=== Task requirements ===
Determine the number of lines in the listing below where the string "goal" occurs; answer with the number alone.

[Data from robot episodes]
# # # #

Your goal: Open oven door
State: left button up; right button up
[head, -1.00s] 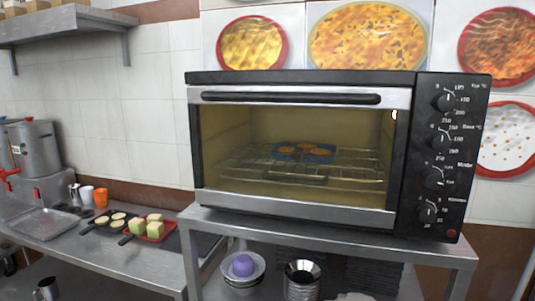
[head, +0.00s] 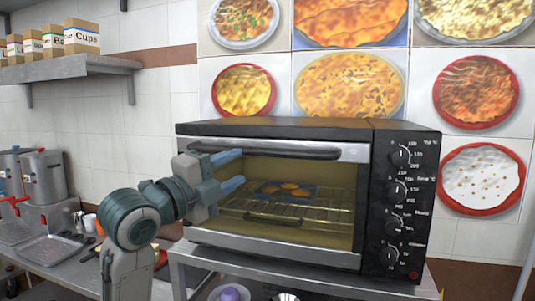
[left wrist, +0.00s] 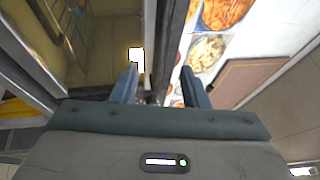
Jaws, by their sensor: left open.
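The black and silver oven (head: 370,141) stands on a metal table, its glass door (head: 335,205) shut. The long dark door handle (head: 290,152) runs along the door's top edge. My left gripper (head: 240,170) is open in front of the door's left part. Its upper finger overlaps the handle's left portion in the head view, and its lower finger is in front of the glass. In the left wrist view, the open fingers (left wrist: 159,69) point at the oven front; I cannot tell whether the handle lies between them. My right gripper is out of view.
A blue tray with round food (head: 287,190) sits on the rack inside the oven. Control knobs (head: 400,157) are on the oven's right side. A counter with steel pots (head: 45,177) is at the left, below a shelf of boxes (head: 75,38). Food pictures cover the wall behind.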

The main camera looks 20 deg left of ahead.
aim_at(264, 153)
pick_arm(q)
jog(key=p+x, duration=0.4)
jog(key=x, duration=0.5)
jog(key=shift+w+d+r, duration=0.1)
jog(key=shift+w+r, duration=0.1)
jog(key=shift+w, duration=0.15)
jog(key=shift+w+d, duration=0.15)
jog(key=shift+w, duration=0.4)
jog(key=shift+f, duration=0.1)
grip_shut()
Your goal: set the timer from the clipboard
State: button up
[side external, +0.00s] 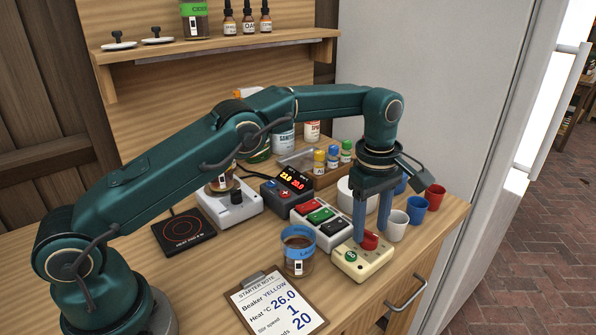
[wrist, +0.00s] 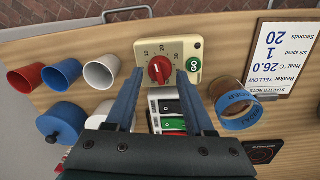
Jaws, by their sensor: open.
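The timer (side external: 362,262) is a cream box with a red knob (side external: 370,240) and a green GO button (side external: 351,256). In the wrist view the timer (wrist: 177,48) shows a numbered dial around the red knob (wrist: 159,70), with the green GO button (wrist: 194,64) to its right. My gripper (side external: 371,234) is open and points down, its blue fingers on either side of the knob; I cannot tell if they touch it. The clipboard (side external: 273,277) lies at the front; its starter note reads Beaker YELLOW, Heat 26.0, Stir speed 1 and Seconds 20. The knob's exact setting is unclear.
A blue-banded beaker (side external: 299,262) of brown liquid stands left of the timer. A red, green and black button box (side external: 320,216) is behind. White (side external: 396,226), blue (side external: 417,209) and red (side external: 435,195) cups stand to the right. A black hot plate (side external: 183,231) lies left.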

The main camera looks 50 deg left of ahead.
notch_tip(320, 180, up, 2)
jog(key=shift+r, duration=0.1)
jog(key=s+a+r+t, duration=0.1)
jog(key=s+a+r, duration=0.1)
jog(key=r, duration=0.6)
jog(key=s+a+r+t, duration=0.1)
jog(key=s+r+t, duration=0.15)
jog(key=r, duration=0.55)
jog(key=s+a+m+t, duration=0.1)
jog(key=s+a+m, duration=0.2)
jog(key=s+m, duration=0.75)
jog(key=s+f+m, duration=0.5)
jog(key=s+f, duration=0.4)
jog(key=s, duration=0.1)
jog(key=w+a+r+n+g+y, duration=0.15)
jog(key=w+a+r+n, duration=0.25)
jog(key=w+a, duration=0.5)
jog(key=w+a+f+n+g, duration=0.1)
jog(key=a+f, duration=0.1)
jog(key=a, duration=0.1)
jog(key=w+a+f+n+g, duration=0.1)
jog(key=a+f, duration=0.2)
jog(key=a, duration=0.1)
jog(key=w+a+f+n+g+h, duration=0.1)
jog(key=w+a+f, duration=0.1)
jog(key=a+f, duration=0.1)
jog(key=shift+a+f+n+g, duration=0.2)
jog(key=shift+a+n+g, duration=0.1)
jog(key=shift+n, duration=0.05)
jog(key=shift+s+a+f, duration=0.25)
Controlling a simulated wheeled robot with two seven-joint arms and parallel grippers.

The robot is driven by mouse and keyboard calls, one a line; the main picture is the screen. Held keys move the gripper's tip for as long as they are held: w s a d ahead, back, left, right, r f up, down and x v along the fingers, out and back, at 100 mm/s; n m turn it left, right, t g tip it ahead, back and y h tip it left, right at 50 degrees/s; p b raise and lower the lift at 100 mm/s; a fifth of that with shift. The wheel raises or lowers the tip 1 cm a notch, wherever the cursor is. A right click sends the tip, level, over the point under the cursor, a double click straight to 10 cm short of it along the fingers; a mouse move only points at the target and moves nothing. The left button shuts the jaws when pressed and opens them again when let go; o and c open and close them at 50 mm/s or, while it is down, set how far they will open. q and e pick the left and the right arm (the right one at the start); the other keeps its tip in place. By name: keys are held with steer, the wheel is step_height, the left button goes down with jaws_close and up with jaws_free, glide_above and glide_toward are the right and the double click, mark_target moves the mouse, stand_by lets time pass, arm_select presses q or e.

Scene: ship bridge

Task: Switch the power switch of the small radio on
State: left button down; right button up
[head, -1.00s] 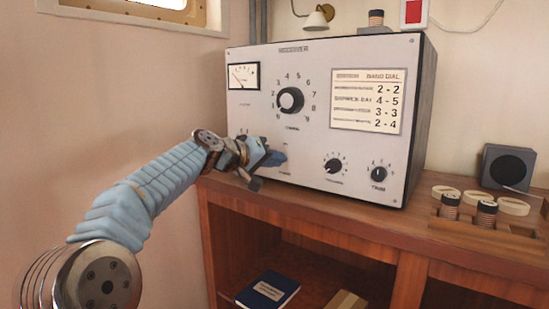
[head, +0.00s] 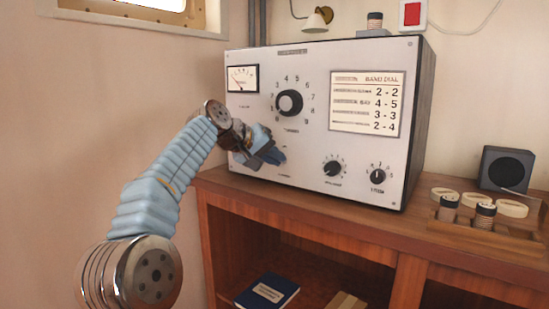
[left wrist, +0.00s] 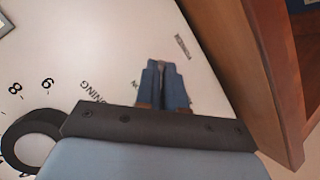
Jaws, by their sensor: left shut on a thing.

# # # #

=== Output for this exercise ===
2